The first Enhanced Games is due to take place in May 2026 at a purpose-built complex in Las Vegas. The complex will have a four-lane 50-metre pool, a six-lane sprint track, and a weightlifting stage.
Speaking to Inside Sport on RTÉ Radio 1, Keane admitted that she was relieved Ryan was no longer involved with Irish Swimming when he made the announcement, but reiterated that she had no concerns about his testing during his time under the Irish flag.
"From our perspective, I think it was great to see him at least retire before he made that announcement," she said.
"I don't know when exactly he made the decision.
"It's obviously very disappointing in terms of that career choice from our perspective, but he's 30 years of age, he's not living in this country and he's making his decisions around his life.
"From my perspective and those of a lot of people around Irish sport, we believe hugely in clean sport regards of what stage of your life or career you're in.
"Shane spoke about clean sport and from an Olympic perspective and we believe he was always clean during that time."

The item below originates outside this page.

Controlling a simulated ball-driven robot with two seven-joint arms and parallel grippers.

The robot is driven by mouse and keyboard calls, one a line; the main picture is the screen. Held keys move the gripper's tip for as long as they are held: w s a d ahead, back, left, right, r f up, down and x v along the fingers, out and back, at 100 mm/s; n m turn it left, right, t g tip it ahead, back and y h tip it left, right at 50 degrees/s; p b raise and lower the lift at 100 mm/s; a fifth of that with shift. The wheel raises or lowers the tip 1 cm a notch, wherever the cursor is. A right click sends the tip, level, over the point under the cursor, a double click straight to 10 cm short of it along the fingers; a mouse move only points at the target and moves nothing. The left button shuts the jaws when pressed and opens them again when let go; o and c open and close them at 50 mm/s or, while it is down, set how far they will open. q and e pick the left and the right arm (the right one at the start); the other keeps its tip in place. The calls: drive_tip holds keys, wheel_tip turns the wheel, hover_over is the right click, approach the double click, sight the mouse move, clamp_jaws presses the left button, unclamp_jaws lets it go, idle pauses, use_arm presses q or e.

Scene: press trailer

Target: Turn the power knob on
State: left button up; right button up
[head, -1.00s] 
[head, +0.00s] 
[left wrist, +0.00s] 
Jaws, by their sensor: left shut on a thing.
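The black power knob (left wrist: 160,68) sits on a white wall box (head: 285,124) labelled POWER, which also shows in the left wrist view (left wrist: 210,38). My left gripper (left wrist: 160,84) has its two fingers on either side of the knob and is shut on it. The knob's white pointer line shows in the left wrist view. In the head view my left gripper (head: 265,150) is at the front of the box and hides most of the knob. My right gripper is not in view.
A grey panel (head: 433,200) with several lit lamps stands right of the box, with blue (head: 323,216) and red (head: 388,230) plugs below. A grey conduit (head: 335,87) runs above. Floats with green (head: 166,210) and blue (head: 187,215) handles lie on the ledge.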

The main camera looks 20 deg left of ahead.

Keane paid tribute to Ryan and all he had done for Irish Swimming during his time as an Olympian and she credited him with helping to change the mindset among his contemporaries.
"When he first came to Ireland, Shane brought something that I think Irish sports, certainly in swimming, was lacking," she said. "He brought belief.
"He brought her belief in himself, a belief in in what could be done regardless of where you are from and that was really instrumental I think in helping start to bring build belief in Irish swimming and Irish swimmers."
Ryan has credited the funding on offer in the Enhanced Games as one of his big motivators in making the decision to join the new competition.
Each event will have a total prize purse of $500,000 (€432,000), with $250,000 (€216,000) awarded to the winner. There'll also be $1m (€864,000) on offer for competitors who break world records in the 100m sprint on the track and 50m freestyle in the pool.
"Financially, I'm making over six figures for nine months and then potentially making over $600,000 (€517,000) when it comes down the line," he said.
"I was on €18,000 for a number of years and trying to compete and train. Trying to have a job doing that, especially with swimming, is very, very difficult."
Keane admitted that the gulf between the funding available is a concern and may be something that Olympic bodies will have to look at in the longer term to make competitions like the Enhanced Games less tempting.
"I think there's other things around this," she said. "There's lots of careers you could take, I'm paid less as a sports administrator then I would be a lawyer and this topic of money comes into it a lot.
"People choose careers based hopefully on passion and other opportunities as well as money and I think our athletes don't pick their sport because of the money.
"But we do need to look at the system from a wider perspective."